Bush administration reacts to state budget crises by hiding embarrassing data
By any reasonable measure, a majority of states are facing their most serious fiscal problems in recent memory. Ray Scheppach, the executive director of the National Governors Association, recently told David Broder the situation represents “the worst crisis in state finances since World War II.”
From coast to coast, the consequences of these budget crunches are enormous.
Wisconsin is reducing enrollment in state universities. In Kansas, almost 30,000 elderly poor are getting cut from a state program that had been offering them free meals. Missouri will no longer help cover health care costs for 36,000 low-income parents. In Oregon, public schools are losing five weeks off the school year because the state can’t afford to keep them open. Minnesota is considering closing rest stops and bathrooms along state highways. Several other states, including Virginia, Michigan, Colorado, and Kentucky, are deciding that they will either stop prosecuting criminals who commit misdemeanors, commuting sentences for low-level felons, or both.
Governors of both parties are looking to the federal government, and President Bush in particular, for help and leadership.
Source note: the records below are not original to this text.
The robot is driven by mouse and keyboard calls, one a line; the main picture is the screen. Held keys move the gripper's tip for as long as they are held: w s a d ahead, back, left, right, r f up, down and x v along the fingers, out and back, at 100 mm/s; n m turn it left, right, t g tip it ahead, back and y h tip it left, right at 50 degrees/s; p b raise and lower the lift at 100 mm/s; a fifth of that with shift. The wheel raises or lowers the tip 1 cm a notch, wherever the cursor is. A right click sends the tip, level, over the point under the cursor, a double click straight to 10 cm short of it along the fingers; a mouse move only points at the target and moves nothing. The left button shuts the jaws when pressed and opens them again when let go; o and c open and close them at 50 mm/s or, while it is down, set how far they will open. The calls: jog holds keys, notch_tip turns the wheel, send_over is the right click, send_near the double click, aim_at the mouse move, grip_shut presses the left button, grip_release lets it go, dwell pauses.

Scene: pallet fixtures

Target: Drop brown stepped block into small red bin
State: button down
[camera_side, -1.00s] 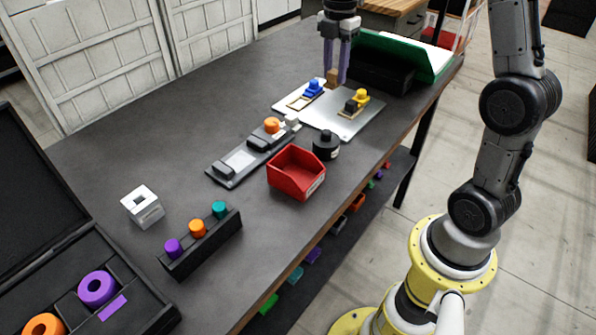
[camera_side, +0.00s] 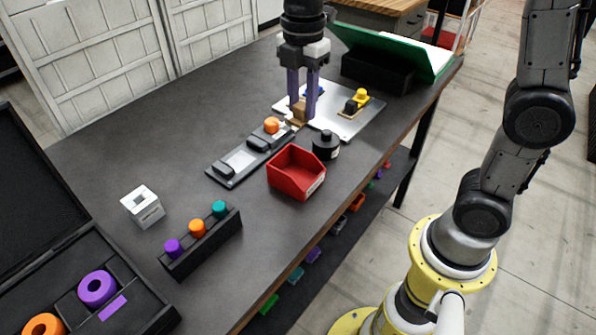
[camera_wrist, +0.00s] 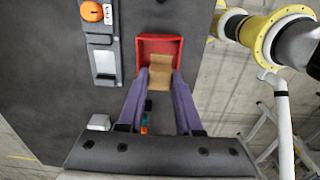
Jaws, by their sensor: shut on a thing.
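The brown stepped block (camera_side: 298,113) is held between the purple fingers of my gripper (camera_side: 303,112), above the near-left edge of the silver plate in the side view. In the wrist view the brown block (camera_wrist: 160,80) sits between the fingertips of my gripper (camera_wrist: 161,83), which are shut on it. The small red bin (camera_side: 296,183) stands open on the dark table, nearer the camera than the gripper. In the wrist view the red bin (camera_wrist: 158,40) shows behind the block, which covers part of it.
A black round container (camera_side: 326,145) stands beside the bin. A grey fixture strip with an orange knob (camera_side: 271,125) lies to the left. The silver plate (camera_side: 345,125) bears a yellow piece (camera_side: 361,97). A white block (camera_side: 142,206) and a black peg rack (camera_side: 203,245) stand at front left.

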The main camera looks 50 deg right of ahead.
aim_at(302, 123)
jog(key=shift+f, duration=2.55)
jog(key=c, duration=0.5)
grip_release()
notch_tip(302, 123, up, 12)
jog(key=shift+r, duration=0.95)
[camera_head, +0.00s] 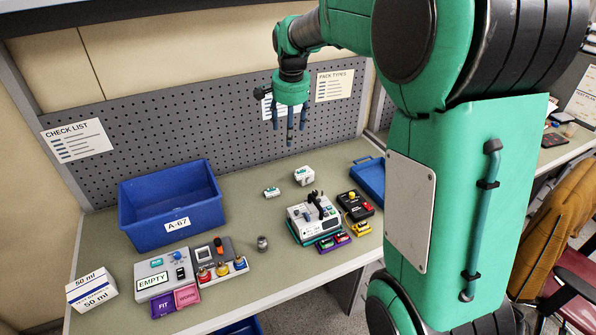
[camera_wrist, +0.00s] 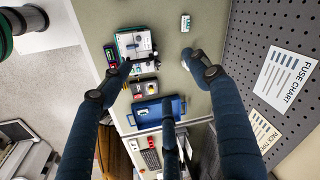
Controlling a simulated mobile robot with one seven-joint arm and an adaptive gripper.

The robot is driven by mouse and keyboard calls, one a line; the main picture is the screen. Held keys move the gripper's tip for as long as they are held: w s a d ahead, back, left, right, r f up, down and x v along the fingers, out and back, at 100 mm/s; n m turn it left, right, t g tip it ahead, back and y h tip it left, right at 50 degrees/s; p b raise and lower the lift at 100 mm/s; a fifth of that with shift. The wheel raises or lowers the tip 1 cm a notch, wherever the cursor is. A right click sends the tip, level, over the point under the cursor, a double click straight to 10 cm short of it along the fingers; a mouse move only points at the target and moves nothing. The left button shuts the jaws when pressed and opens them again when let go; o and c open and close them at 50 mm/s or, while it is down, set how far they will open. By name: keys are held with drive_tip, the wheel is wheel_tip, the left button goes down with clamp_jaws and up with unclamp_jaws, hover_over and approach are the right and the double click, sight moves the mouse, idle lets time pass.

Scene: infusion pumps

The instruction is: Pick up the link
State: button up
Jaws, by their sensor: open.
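No part is plainly marked as the link, so I cannot tell which one it is. A small white block with a green mark (camera_head: 271,191) lies on the bench; in the wrist view it shows near the top (camera_wrist: 185,23). A larger white block (camera_head: 304,175) sits behind the white pump unit (camera_head: 312,216). The pump unit, with a black lever on top, also shows in the wrist view (camera_wrist: 134,43). My gripper (camera_head: 289,128) hangs high above the back of the bench, fingers down, open and empty. In the wrist view its fingers (camera_wrist: 156,62) are spread wide over the bench.
A blue bin marked A-67 (camera_head: 172,224) stands at the back left. A grey console marked EMPTY (camera_head: 160,277) and a 50 ml box (camera_head: 91,289) are at front left. A metal weight (camera_head: 262,243) stands mid-bench. A blue tray (camera_head: 363,184) is at right. The pegboard (camera_head: 180,130) rises behind.

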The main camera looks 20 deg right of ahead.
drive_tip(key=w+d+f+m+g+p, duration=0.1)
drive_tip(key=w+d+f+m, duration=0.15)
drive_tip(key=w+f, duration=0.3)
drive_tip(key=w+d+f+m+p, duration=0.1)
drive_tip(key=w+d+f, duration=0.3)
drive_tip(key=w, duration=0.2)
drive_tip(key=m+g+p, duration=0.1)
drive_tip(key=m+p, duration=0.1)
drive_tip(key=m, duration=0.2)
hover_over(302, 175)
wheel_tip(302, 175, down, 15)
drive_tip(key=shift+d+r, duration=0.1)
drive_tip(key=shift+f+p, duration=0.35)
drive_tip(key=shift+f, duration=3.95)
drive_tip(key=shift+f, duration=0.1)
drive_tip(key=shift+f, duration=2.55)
For some reason, the feds haven’t been returning their phone calls.
It’s not like the federal government isn’t aware of the dire situation. After all, there’s an annual report called “Budget Information for States” published to provide details on federal expenditures to each state.
Yesterday there was a major announcement on how the Bush administration will deal with this situation. More money for the states? Fewer tax cuts for millionaires? No, they’re going to stop publishing “Budget Information for States.”
The Washington Post reported today that the White House’s Office of Management and Budget is discontinuing the federal document, produced annually for many years, which is the primary — and some say, the only — source for comprehensive data on state funding from the federal government.
In a way, this is brilliant. The data says we’re not doing enough to help states in need? Then let’s stop printing the embarrassing data! That Karl Rove sure is clever.
An administration spokesperson explained that the information will continue to be available “in a different mode,” though he didn’t say exactly what that mode will be. He went on to explain that the official reason for discontinuing the report is to — get this — save money on paper and printing. Presumably, the spokesperson said this with a straight face, but I’m not sure.
This isn’t the first time the administration has played this game. On Christmas Eve 2002, when they hoped no one would be looking, the White House announced that the Bureau of Labor Statistics will no longer publish information about factory closings in the U.S. This was, of course, the same exact stunt. The administration was embarrassed by the data showing higher unemployment and increased factory closings, so instead of creating an economic policy that produced more jobs, it stopped printing the unpleasant data.
The National Association of State Work Force Agencies and several state employment offices complained that the data was valuable in helping the unemployed find new jobs in growing industries. Nevertheless, the White House said it wouldn’t produce the document anymore. I guess it was foreshadowing for how the administration would be “helping” states in the future.